▸ GIVEN INSTRUCTION
Within the records below, find each line that holds the string "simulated", then copy it.

(Entries from a robot dataset)

<<<<

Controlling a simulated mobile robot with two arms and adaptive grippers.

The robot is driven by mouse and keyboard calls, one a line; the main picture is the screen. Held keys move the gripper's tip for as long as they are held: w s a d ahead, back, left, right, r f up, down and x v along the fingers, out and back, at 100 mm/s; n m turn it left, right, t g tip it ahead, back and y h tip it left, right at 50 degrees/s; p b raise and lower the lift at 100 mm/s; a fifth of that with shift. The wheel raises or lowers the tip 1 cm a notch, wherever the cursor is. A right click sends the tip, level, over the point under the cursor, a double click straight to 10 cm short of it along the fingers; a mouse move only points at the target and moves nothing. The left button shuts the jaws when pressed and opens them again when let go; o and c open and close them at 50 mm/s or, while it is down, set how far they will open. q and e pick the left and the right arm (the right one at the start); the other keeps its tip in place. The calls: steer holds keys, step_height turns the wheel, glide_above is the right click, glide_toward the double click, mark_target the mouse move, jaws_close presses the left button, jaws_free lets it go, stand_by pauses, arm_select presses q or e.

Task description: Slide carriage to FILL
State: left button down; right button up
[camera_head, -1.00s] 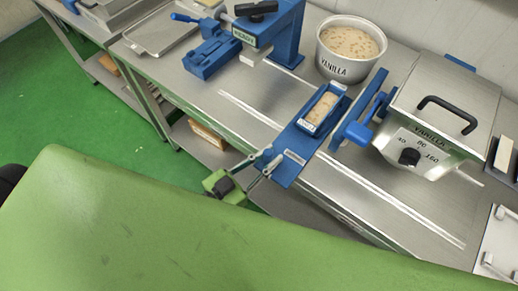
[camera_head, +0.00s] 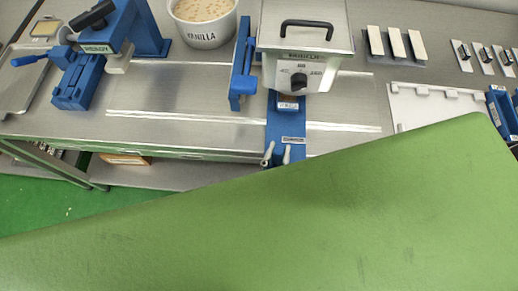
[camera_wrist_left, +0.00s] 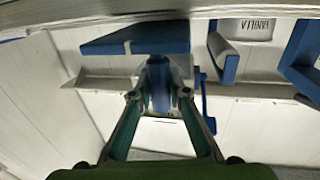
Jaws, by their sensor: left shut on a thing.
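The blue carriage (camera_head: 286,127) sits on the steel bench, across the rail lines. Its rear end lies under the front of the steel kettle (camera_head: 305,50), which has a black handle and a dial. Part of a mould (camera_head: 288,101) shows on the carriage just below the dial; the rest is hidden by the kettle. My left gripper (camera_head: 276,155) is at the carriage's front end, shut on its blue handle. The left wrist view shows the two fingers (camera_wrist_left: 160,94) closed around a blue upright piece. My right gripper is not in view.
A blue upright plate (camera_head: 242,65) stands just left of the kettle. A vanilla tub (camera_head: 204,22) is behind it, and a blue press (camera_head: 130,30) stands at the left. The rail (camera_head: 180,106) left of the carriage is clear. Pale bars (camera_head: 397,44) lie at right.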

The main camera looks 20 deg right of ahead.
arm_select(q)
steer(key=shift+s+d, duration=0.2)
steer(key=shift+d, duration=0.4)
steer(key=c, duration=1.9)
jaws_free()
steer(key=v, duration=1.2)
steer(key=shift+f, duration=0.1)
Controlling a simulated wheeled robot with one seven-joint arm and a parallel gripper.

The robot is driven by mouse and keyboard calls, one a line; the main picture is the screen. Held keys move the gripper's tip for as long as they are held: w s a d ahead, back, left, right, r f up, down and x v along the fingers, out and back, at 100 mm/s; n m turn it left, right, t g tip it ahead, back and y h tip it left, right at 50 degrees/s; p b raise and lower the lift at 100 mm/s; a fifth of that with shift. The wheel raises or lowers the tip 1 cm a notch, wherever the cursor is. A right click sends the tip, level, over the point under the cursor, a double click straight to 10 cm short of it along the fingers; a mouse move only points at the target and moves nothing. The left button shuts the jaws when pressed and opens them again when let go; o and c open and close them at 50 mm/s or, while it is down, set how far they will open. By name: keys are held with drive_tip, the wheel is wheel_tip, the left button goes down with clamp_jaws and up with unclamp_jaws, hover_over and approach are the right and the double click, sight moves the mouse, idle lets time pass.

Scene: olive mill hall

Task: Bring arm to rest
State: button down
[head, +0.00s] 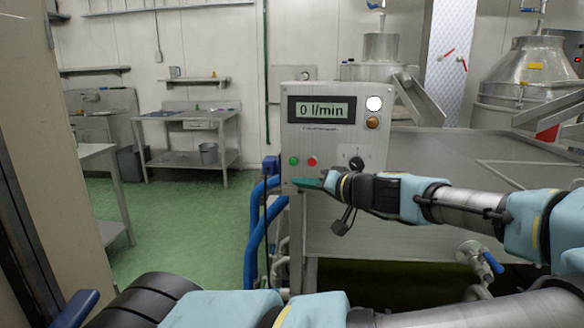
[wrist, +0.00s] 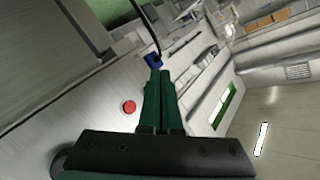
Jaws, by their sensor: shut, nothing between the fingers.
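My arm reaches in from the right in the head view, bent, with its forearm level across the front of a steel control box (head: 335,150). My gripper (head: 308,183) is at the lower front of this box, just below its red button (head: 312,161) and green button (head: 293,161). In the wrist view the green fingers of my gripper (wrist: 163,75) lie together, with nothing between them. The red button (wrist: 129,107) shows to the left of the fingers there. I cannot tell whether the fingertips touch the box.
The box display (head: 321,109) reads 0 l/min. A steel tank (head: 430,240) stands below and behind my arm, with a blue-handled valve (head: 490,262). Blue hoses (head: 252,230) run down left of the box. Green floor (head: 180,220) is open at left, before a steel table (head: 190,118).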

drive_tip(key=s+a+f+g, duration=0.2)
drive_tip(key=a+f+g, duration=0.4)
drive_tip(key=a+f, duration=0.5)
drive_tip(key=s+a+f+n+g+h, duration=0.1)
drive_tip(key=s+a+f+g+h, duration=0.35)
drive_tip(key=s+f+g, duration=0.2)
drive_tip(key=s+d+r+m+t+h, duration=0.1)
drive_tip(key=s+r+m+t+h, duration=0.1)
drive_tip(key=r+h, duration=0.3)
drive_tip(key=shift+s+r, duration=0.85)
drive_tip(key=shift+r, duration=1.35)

>>>>

▸ SOLUTION
Controlling a simulated mobile robot with two arms and adaptive grippers.
Controlling a simulated wheeled robot with one seven-joint arm and a parallel gripper.

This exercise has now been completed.